Даже представители разных цехов и сословий развиваются тут как бы на особицу. И даже староверы, казалось бы, единые и неделимые, делятся на разные, между собой не пересекающиеся страты: «Одни австрицкого согласия, другие — беспоповщинцы, третьи — часовенные, потом: поморцы, хлысты, пахтеи…».
«Были тут и висимцы-кокурошники (прозвание раскольников Висимо-Шайтанского завода), и черновляне-обушники (жители Черноисточинского завода, которые известны тем, что слишком часто пускали в дело обух топора), и долгоспинники из Малых и Больших Галашек (между заводами Висимо-Шайтанским и Висимо-Уткинским; славятся как «закоснелые» раскольники), и тагильцы-ершееды, и старозаводские раскольники (из Невьяновского завода), и разный пришлый народ с других уральских заводов — Верх-Нейвинского, Ревдинского, Каслинского и Верх-Исетского…»

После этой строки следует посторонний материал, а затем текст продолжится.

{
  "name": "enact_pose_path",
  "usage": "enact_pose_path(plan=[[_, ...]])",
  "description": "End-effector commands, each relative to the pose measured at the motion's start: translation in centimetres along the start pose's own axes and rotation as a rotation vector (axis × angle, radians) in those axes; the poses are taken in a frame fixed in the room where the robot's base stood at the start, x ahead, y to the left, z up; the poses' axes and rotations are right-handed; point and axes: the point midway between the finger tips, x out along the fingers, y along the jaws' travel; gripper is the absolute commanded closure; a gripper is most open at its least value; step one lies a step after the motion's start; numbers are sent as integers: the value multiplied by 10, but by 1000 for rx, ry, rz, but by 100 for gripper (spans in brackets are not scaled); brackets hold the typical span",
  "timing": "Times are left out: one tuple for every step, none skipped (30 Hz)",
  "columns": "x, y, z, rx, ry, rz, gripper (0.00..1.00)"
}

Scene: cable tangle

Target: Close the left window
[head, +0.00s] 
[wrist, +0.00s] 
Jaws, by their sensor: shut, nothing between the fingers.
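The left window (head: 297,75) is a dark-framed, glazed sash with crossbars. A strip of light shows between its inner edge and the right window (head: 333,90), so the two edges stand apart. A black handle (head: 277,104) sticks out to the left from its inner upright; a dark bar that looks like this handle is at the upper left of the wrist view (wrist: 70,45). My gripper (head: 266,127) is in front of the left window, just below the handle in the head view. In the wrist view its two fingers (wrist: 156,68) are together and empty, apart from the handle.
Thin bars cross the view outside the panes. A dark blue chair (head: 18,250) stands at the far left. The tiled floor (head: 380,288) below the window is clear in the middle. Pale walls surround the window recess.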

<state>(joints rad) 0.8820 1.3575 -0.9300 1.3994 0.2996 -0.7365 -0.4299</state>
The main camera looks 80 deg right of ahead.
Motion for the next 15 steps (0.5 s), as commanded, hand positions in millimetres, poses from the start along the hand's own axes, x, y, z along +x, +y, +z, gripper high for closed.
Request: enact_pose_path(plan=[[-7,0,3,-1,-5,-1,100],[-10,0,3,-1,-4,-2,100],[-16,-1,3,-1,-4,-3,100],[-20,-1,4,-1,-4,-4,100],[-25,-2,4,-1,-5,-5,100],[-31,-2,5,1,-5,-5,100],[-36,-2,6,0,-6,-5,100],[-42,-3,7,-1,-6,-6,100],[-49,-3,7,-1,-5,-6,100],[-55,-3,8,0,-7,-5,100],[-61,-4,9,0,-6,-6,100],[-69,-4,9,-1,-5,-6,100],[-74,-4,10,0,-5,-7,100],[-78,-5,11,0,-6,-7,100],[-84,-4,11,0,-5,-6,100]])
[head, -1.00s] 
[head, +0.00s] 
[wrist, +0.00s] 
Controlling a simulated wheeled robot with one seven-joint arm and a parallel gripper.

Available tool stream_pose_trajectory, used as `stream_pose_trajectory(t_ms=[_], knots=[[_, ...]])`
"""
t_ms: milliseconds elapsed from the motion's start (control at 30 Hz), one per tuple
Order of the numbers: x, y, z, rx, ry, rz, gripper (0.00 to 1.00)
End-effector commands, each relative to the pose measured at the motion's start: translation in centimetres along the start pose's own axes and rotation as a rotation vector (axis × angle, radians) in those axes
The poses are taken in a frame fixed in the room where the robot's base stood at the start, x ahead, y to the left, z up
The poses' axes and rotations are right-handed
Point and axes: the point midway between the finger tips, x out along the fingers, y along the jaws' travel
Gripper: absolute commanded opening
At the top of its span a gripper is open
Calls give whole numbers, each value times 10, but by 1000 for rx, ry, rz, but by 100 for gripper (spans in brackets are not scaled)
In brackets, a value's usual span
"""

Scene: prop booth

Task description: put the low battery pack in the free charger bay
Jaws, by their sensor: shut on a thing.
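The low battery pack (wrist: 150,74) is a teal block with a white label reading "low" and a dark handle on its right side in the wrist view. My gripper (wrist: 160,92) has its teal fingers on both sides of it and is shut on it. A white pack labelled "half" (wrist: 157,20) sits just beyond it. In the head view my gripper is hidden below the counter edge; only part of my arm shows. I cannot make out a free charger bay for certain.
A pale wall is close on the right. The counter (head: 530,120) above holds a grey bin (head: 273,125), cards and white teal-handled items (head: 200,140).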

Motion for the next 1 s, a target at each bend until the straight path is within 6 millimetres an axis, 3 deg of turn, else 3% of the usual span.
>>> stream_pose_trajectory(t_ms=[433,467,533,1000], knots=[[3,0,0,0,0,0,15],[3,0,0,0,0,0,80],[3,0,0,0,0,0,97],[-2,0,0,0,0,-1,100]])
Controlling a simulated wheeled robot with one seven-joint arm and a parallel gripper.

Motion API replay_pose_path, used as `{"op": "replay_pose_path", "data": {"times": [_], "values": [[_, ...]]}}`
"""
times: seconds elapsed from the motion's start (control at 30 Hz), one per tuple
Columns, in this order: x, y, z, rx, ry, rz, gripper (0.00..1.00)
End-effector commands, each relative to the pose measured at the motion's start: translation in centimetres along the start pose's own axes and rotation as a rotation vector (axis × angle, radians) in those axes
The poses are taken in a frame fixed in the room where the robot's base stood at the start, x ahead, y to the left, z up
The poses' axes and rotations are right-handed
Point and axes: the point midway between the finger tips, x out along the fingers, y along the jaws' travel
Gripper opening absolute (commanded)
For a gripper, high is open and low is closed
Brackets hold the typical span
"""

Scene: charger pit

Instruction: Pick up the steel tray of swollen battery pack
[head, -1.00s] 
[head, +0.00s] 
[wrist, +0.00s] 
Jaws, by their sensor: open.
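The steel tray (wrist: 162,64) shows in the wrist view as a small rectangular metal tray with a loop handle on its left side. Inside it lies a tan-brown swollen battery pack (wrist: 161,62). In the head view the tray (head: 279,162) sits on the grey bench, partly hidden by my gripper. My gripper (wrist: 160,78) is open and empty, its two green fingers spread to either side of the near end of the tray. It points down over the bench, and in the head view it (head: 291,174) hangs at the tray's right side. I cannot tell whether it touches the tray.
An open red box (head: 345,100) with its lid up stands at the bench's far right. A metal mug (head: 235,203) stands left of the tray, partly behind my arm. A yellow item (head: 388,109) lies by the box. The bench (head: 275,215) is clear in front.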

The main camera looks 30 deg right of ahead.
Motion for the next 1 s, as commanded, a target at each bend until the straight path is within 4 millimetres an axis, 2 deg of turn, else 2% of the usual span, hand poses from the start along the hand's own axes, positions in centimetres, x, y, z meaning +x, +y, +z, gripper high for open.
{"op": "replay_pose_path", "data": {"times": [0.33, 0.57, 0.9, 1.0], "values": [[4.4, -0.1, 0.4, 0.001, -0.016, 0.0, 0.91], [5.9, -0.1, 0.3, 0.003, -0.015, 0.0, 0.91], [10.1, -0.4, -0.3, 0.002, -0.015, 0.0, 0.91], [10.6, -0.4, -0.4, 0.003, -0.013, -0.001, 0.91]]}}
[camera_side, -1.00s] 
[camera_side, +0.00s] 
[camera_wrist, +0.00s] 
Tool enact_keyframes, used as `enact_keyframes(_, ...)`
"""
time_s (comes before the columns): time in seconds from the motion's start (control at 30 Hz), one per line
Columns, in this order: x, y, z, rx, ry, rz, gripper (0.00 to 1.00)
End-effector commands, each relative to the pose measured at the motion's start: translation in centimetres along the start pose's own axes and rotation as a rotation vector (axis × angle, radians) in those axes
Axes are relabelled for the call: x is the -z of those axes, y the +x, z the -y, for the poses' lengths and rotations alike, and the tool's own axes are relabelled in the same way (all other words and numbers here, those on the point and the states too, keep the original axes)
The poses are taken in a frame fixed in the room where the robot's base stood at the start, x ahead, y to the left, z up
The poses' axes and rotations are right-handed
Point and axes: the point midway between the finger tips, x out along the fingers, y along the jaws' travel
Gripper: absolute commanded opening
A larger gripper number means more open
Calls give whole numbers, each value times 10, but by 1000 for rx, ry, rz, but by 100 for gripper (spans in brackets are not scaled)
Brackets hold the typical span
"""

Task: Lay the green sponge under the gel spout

В путешествии Мамина-Сибиряка из Екатеринбурга через Тагил, Пермь, Казань и Нижний в Москву важен сам противоположный обычному, с востока на запад, вектор российского путешественника.
Тем более что «местный» материал знаком ему, уроженцу этих мест, лучше европейской части страны.
Путевые заметки Мамина-Сибиряка — попытка заинтриговать, загипнотизировать просвещенную публику экзотическими пространствами, вывести из «слепой зоны» поперечный Уральский регион, «пролить свет» на то, что все вроде бы знают, но никогда об этом не задумываются. Оттого и появляются в его очерках фигуры типа будущих туристов, художников и исследователей, которые придут и оценят то, что есть и то, что нынешний народ разглядеть не в состоянии. Почему-то.
«Урал еще ждет своего художника, который воспроизведет на полотне его оригинальные, полные своеобразной прелести и суровой поэзии красоты…».
Что ж, будем считать, что Урал дождался.
Знаком этого отношения кажутся многочисленные исторические отступления в историю края (Ермак — Петр — Татищев — Демидов — Пугачев), горнозаводской области, сталелитейных заводов и даже местного раскольничьего истеблишмента.
Перемещаясь сначала на поезде, затем на пароходе по Каме да Волге, затем снова на поезде (от Нижнего до столицы) наблюдатель постоянно фиксирует убыль всего — природных красот, силы и разнообразия человеческих типов, чистоты и даже комфорта, которые, кажется, окончательно должны иссякнуть ближе к Подмосковью. Этими очерками, подобно текстам Глеба Успенского, точно так же опубликованными в «Русских ведомостях» (в 1881, 1882 — правда, на несколько лет позже, но, тем не менее, точно выпиленными по одним и тем же лекалам, вплоть до набора отступлений и тем), Мамин-Сибиряк дебютировал московским корреспондентом в столичной печати.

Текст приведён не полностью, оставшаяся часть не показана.